Omit all images. Write out the rest of the material exactly.

Supplied material.
◇ ◇ ◇ ◇

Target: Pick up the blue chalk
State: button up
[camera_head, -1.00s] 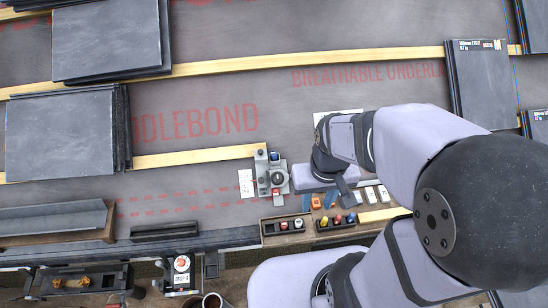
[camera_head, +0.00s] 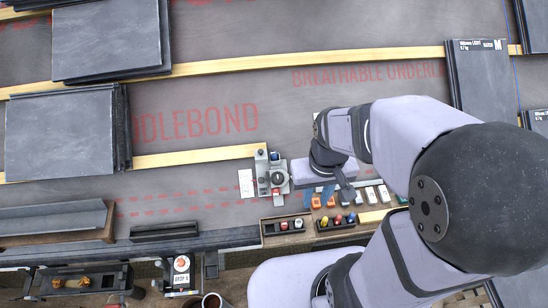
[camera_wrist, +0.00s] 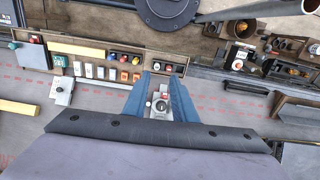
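The blue chalk appears to be the small blue piece (camera_head: 350,218) at the right of a small dark tray (camera_head: 336,227), beside red and yellow pieces. In the wrist view, it seems to be the leftmost coloured piece (camera_wrist: 112,56), left of my fingers. The pieces are tiny, so their shape is unclear. My gripper (camera_head: 318,195) points down behind the trays, a little left of the chalk in the head view. In the wrist view, its blue fingers (camera_wrist: 160,75) are spread apart with nothing held between them.
A second tray (camera_head: 285,227) holds red and white pieces. A grey metal device (camera_head: 270,178) stands left of my gripper and shows between the fingers in the wrist view. Orange and white blocks (camera_head: 370,195) stand in a row behind the trays. Slate stacks (camera_head: 65,135) lie at the left.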

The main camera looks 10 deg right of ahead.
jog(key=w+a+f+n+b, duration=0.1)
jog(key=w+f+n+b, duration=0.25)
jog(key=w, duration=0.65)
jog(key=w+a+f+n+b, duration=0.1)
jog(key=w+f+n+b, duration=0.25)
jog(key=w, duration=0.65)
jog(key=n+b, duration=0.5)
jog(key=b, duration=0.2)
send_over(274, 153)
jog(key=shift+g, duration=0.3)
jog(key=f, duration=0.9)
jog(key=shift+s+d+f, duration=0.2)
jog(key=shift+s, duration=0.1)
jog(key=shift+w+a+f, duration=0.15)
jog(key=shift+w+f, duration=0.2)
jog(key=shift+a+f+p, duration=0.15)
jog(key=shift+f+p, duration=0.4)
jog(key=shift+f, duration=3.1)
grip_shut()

◇ ◇ ◇ ◇

Result.
Target: Pick up the blue chalk
State: button up
[camera_head, -1.00s] 
[camera_head, +0.00s] 
[camera_wrist, +0.00s] 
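The blue chalk appears to be the small blue piece (camera_head: 350,218) at the right of a small dark tray (camera_head: 336,227), beside red and yellow pieces. In the wrist view, it seems to be the leftmost coloured piece (camera_wrist: 112,56), left of my fingers. The pieces are tiny, so their shape is unclear. My gripper (camera_head: 318,195) points down behind the trays, a little left of the chalk in the head view. In the wrist view, its blue fingers (camera_wrist: 160,75) are spread apart with nothing held between them.
A second tray (camera_head: 285,227) holds red and white pieces. A grey metal device (camera_head: 270,178) stands left of my gripper and shows between the fingers in the wrist view. Orange and white blocks (camera_head: 370,195) stand in a row behind the trays. Slate stacks (camera_head: 65,135) lie at the left.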

The main camera looks 10 deg right of ahead.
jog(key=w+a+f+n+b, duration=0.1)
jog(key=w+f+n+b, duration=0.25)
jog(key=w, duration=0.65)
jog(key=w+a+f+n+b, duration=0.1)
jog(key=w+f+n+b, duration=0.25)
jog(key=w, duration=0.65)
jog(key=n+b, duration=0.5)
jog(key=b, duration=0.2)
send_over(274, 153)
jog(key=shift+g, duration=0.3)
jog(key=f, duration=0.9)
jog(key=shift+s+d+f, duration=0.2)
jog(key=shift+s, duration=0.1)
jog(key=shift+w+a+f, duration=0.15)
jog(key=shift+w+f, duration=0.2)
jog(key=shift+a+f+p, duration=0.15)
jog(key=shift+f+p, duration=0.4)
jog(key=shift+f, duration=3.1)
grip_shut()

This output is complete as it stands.